*Problem description*
Each line that holds the word "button" is to be identified and copied.

*Records for processing*
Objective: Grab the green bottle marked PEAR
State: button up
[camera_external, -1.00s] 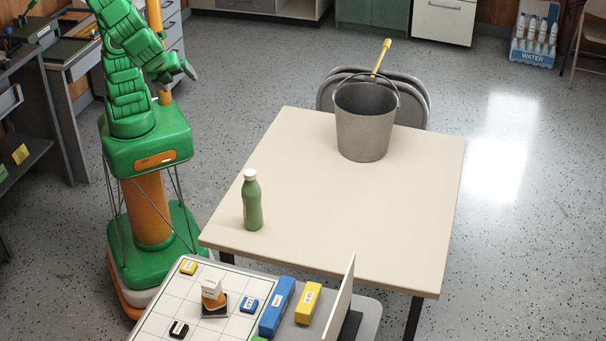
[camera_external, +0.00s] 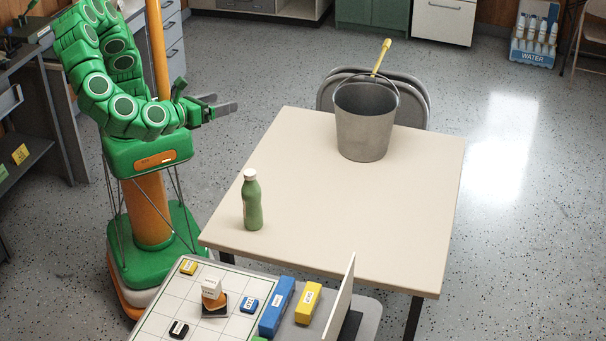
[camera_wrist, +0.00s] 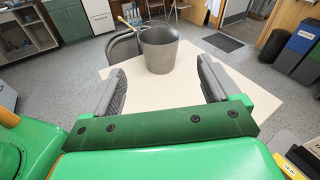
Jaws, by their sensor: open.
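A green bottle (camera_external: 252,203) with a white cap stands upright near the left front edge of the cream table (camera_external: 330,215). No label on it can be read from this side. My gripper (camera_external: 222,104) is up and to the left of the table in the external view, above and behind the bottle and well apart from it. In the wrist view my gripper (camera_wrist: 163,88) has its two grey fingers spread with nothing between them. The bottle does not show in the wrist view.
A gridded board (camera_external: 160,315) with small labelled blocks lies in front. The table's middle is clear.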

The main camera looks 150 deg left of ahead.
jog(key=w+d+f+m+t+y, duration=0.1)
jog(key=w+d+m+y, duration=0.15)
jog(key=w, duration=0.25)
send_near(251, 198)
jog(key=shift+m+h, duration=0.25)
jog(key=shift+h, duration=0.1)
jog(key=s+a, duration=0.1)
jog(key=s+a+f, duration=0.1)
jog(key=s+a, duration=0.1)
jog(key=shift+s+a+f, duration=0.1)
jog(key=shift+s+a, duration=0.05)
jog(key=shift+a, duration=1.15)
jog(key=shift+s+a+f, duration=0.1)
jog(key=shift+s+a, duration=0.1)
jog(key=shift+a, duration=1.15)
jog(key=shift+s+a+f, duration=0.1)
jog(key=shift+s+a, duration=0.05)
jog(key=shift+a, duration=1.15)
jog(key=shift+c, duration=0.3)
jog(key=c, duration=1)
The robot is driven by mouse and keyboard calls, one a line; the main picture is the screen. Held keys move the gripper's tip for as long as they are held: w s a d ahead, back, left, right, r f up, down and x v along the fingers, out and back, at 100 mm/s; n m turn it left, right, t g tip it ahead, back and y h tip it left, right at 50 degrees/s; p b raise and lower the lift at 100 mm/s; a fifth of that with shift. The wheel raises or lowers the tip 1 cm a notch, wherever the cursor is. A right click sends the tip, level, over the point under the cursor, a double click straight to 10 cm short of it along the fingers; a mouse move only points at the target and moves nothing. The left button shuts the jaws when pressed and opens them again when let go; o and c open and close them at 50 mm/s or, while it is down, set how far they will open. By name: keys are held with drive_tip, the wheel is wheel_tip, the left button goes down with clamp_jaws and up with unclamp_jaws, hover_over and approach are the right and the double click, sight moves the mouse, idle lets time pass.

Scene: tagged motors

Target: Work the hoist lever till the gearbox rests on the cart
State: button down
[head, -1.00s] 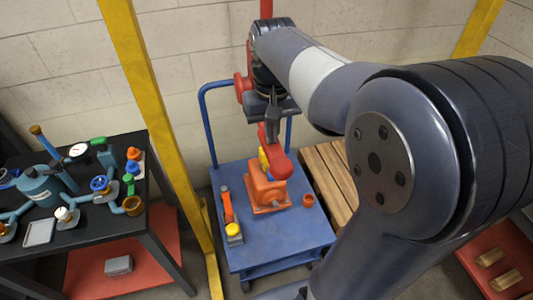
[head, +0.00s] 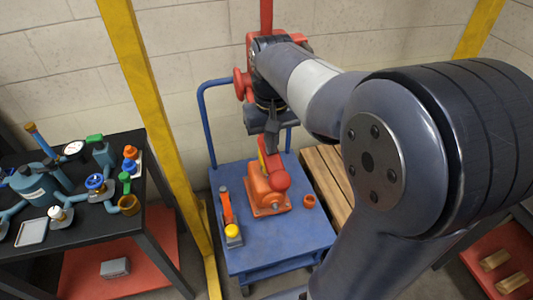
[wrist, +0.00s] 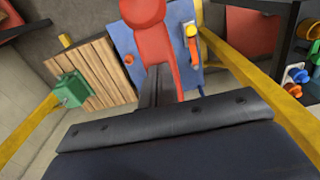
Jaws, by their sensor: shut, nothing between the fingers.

*Answer for the task*
State: button up
The robot is driven by mouse and keyboard calls, one a line; the main picture is the screen. Held keys move the gripper's tip for as long as they are held: w s a d ahead, back, left, right, r f up, down and x v along the fingers, out and back, at 100 mm/s; n m turn it left, right, t g tip it ahead, back and y h tip it left, right at 50 degrees/s; p b raise and lower the lift at 100 mm/s; a fifth of that with shift. The wheel raises or lowers the tip 1 cm a notch, wherever the cursor is. A right click sends the tip, level, over the point under the cursor, a double click straight to 10 cm short of it along the fingers; a mouse move only points at the target and moves nothing. The left button shuts the jaws when pressed and opens them again when let go; o and c open and close them at 50 mm/s or, while it is down, set how far they will open. By name: keys are held with drive_tip, the wheel is wheel_tip, the left button goes down with clamp_jaws and up with unclamp_jaws, hover_over and approach are the right and the double click, sight moves the mouse, idle lets time pass.
State: button down

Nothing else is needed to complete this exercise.